LA’s answer to New York’s Central Park arrived in 2012, a downtown three-block greenspace blending time-honored accoutrements (palm trees, lawns, upbeat plantings) with a 21st Century attitude (the exuberant Grand Fountain spouts recirculated water, using just 20 gallons a year). Bracketed by City Hall and the Music Center, “the park for everyone” pulsates with community events, holiday celebrations, festivals and performances. With movable hot pink furniture, it’s easy find a shady spot for a picnic (food trucks park nearby), a meet-up with friends or an afternoon read. Check the events calendar for free concerts, lunchtime yoga and more.

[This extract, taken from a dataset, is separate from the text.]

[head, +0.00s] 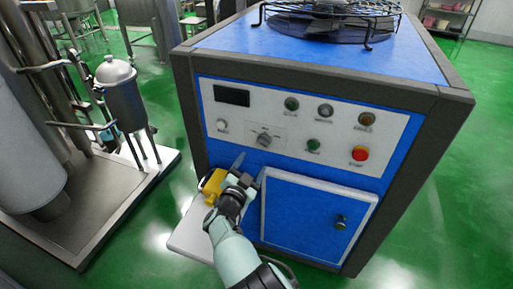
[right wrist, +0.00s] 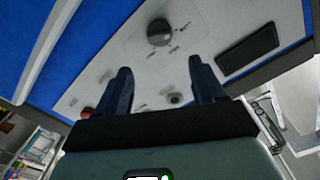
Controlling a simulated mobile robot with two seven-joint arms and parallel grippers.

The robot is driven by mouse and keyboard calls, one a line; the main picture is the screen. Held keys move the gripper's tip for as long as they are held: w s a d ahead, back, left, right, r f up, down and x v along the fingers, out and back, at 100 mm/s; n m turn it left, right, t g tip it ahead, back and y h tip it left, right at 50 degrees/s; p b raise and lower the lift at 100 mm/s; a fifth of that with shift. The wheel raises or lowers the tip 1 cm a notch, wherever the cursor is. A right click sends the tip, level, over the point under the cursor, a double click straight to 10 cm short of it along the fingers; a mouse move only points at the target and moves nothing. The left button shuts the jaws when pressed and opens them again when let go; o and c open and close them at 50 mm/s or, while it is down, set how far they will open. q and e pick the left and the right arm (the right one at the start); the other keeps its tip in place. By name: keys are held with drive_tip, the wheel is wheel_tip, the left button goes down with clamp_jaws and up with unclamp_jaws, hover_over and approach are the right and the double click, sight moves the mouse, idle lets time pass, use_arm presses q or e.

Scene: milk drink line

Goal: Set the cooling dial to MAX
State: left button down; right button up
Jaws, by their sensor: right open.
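The cooling dial is a dark grey round knob (head: 264,138) on the white control panel (head: 300,152) of the blue machine. Its printed labels are too small to read, and I cannot tell which setting it points to. My right gripper (head: 250,169) is open and empty, just below the dial in the head view. In the right wrist view the dial (right wrist: 160,32) shows beyond the two dark fingers (right wrist: 160,78), roughly in line with the gap between them and apart from them. My left gripper is not in view.
The panel also carries a dark display (head: 232,95), a red button (head: 360,153), green buttons (head: 313,144) and other small controls. A blue door (head: 312,220) with a dark latch is below. A yellow object (head: 213,186) is beside my gripper. A steel vessel (head: 122,95) stands left.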

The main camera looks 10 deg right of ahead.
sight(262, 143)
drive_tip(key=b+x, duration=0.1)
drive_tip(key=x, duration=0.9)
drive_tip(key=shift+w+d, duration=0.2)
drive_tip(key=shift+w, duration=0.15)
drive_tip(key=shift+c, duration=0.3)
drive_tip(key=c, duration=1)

Looking good following a two-year overhaul, this historic urban oasis is once again a flourishing recreational park, famed for its lotus garden and views of the Downtown L.A. skyline. Created in 1860, the lake once served as a reservoir for drinking water and made guest appearances in early silent films as well as later 20th Century efforts like Chinatown and Michael Jackson’s Thriller video. Today you can explore Echo Park Lake in a pedal boat or walk the track that borders it. Not to be missed are the famed Lady of the Lake statue and the renovated boathouse, a beautiful old building whose Square One restaurant serves breakfast all day.